I'm tentative because I want to venture onto foreign soil, where my knowledge base is (even) thinner than it is at home. But look at the British liberals (if you must, lib dems), and forget the current deputy prime minister, who is probably too close for us to understand well. No, go back just a few years: few years: who could imagine winning a national election with a candidate who is (a) accused of having a homsexual affair when homsexuality was still a crime in Britain and (b) of conspiring to murder his accuser? You're too young to remember? Go here, I almost have to remind myself that I'm not making this stuff up. His predecessor (and, indeed, successor) was, I'd have to admit, not nearly so bizarre; was far more successful at doing the things party leaders are supposed to do--win elections, get out the votes. Yet he also reeked (if I may say) of a kind of exclusionary elitism tht was bound to put a limit on his capacity to command a serious majority. He became a life peer; Wiki reports that his wife was (a) the sister of a life peer; (b) the daughter of a life peeress; and (c) the grandaughter of a hereditary peer ("of the first creation," as a careful eulogist would add). It all smells just way too much of a party that is more interested in being brilliant in a supercool sort of way than doing any real goverening.

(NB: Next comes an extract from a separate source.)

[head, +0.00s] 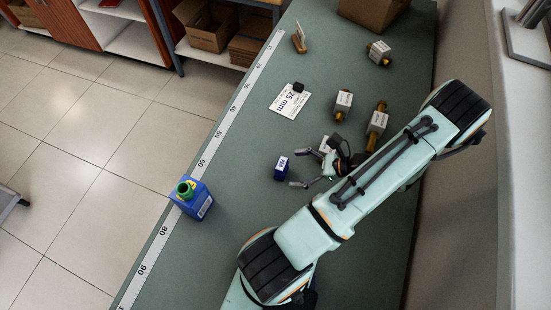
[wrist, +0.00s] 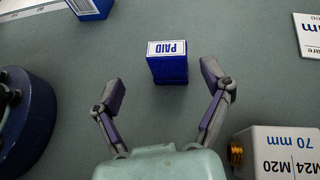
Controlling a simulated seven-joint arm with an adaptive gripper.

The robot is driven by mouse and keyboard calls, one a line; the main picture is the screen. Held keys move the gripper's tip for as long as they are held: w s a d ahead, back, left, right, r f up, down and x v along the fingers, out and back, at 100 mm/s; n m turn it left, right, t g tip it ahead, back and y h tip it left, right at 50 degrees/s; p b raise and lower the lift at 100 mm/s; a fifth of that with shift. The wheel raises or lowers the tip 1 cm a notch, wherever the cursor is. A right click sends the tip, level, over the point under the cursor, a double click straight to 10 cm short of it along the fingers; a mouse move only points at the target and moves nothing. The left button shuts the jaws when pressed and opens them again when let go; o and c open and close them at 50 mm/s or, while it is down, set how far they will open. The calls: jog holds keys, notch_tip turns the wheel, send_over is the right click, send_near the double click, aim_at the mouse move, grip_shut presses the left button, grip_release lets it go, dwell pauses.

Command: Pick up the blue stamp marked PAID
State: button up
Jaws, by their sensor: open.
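The blue stamp marked PAID (wrist: 168,66) stands on the green counter, with its white label reading upside down in the wrist view. It also shows in the head view (head: 281,168) as a small blue block near the middle of the counter. My gripper (wrist: 163,88) is open and empty. In the wrist view its two fingers spread below and to either side of the stamp, with the stamp just ahead of the gap between them. In the head view my gripper (head: 299,168) comes from the right, its fingers close to the stamp.
A blue container with a green neck (head: 192,198) stands at the counter's left edge on the measuring strip (head: 207,150). Several labelled fittings (head: 343,103) lie to the upper right. A white 25 mm card (head: 289,102) lies above. A white-and-brass fitting (wrist: 278,150) is right of my gripper.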

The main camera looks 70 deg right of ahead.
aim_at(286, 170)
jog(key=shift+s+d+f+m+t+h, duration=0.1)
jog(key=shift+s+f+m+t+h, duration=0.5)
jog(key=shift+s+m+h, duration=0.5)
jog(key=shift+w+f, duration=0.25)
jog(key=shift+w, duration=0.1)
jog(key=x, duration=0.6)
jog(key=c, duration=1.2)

Which brings me closer to home, albeit I admit no closer to real knowledge. Now I'm talking Canada, where a glitteringly brilliant (as they say) historian and novelist in just two short years led the Liberal party to near-extinction (real extinction may yet ensue). I see that his Wiki calls him an "author, academic and former politician." As one who might desire victory for a liberal platform, as to the "former" part, I can only add my prayerful wish.

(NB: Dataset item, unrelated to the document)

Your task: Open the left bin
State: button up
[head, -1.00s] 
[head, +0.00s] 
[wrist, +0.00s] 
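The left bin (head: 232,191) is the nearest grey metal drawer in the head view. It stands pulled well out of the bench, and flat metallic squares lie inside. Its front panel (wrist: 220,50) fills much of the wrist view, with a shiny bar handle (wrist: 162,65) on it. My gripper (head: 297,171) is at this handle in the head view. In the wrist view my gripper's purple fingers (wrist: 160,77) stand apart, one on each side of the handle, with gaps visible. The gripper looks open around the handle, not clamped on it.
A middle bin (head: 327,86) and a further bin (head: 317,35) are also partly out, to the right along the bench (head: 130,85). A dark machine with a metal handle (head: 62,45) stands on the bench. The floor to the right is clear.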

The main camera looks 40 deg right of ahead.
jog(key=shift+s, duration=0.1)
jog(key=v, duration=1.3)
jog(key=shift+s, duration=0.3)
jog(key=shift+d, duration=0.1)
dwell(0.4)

All of which recalls to mind another example, back on home turf, though I had forgotten him until just today. I actually met him once, briefly, while he was in the House of Representatives. He was tall--not a lot of tall men in those in the House, at least in those days--good-looking and an affable with embroidery on the pocket of his blazer that spelled out "well-bred." Okay, that's a stretcher about the embroidery, but not about the candidate--I'm talking John V. Lindsay, certainly the most incompetent New York City mayor in modern memory. I'm talking "incompetent" in the narrow sense here: an entirely decent and at least adequately bright young man who simply had no clue as to what his responsibilities might be at the helm of a great city. Murray Kempton, who might have known better, enthused that Lindsay "is fresh and everyone else is tired." Fresh he may have been, but New Yorkers tired of him soon enough as the teachers hit the street and the garbage caught fire. New York's fabled near-bankruptcy didn't actually occur on his watch, but much of what he did or failed to do belongs in the account of what brought the bankruptcy episode about.
I think there is a common theme through all of this: the story of coterie politicians who get caught in an echo chamber, driven by their own good intentions. I'd venture that ever single example I've cited, here and in the predecessor post, is/was a person full of good intentions, eager for chance to do right by his public. To a greater or lesser degree I suppose they all have at least some of the skills you need to manage public policy. But nearly all of them are more or less catastrophic at the task of governing. Perhaps the unluckiest, both for themselves and for us, are the ones who actually get their hands on power.